Morrison v. Berry, C.A. No. 12808-VCG (Del. Ch. June 1, 2020)

Even if fiduciary duty of care claims against a target company’s board of directors are exculpated, an aiding-and-abetting claim against a financial advisor to the board may survive a motion to dismiss when the advisor is alleged to have knowingly misled the board and prevented the board from running a reasonable sales process.

The Apollo group of equity investors sought to acquire the Fresh Market grocery store chain in a going-private transaction in conjunction with other large equity holders.
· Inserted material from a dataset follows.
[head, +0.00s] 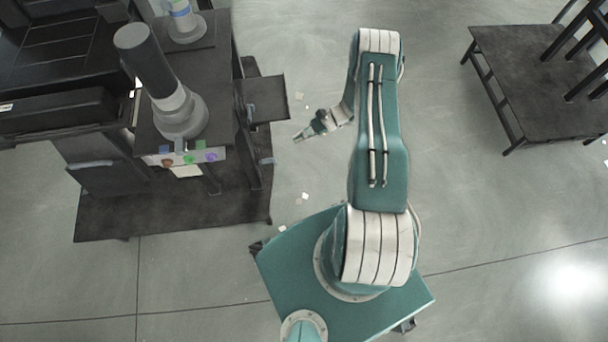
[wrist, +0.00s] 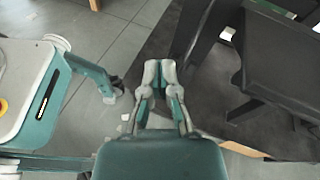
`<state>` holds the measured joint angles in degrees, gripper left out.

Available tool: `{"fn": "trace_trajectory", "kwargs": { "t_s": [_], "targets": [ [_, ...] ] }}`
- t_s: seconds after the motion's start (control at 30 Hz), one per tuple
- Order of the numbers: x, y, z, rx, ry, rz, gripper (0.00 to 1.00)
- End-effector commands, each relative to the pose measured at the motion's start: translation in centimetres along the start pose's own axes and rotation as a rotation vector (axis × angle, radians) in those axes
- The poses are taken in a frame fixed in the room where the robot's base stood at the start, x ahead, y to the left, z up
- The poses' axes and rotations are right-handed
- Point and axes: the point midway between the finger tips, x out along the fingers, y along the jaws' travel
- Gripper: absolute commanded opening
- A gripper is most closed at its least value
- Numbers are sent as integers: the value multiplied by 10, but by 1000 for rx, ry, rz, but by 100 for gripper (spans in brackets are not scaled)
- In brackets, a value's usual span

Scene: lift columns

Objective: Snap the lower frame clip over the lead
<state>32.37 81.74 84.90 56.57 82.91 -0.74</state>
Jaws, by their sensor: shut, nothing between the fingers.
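My gripper (head: 298,136) is shut and empty, over the floor just right of the dark frame (head: 256,140). In the wrist view my gripper (wrist: 160,72) points away with its fingertips together; the dark frame (wrist: 196,60) stands to its right. A small grey fitting (head: 267,161) sits low on the frame's right side, and a small pale fitting shows on the frame in the wrist view (wrist: 228,34). I cannot tell whether either is the lower clip. I cannot make out the lead in either view.
Lift columns (head: 160,85) stand on the dark bench at left, above coloured markers (head: 188,158). A small dark shelf (head: 266,98) juts toward my gripper. A low dark table (head: 540,75) stands at right. Open floor with small pale scraps lies between.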

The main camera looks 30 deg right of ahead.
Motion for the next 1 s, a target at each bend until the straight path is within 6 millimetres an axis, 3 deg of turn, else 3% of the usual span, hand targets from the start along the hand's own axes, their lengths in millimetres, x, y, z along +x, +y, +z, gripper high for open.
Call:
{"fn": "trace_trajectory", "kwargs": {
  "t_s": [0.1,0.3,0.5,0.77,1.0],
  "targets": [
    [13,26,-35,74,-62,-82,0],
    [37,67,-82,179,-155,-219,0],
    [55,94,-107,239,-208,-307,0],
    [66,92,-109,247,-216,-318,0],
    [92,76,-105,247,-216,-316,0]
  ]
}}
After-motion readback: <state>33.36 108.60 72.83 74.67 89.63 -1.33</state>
Fresh Market relied on its financial advisor, J.P. Morgan, which during its negotiations with Apollo generated downward adjustments to management projections and adjustments to its discounted cash flow analysis that resulted in a lower valuation range for Fresh Market. Apollo had paid J.P. Morgan $116 million in fees in the two years preceding the transaction. Throughout the sales process, Apollo allegedly communicated with its “client executive” at J.P. Morgan to solicit inside information about the bid process and negotiating dynamics. J.P. Morgan’s conflict of interest disclosures to Fresh Market’s board of directors indicated its “senior deal team members” were not currently “providing services” for the members of J.P. Morgan’s Apollo coverage team. The Court agreed with the plaintiffs that one could reasonably infer this disclosure was “artfully drafted” to omit the backchannel communications with Apollo. The Court found it reasonably inferable that Apollo outlasted other potential buyers and was able to acquire Fresh Market due to J.P. Morgan’s assistance.     

The Court of Chancery thus held that at the pleadings stage, the plaintiff’s aiding-and-abetting claim against J.P. Morgan was legally sufficient. The Court reasoned that where a conflicted financial advisor has prevented the board from conducting a reasonable sales process, the advisor may be liable for aiding and abetting the board’s breach of fiduciary duties even if the individual directors are exculpated from liability for their breach. The Court explained that while Fresh Market’s directors were exculpated from their alleged duty of care breach of failing to comprehend J.P. Morgan’s conflict of interest, J.P. Morgan could nevertheless still be liable for aiding and abetting their breach of the duty of care based on its misleading statements, which prevented the board from conducting a reasonable sales process.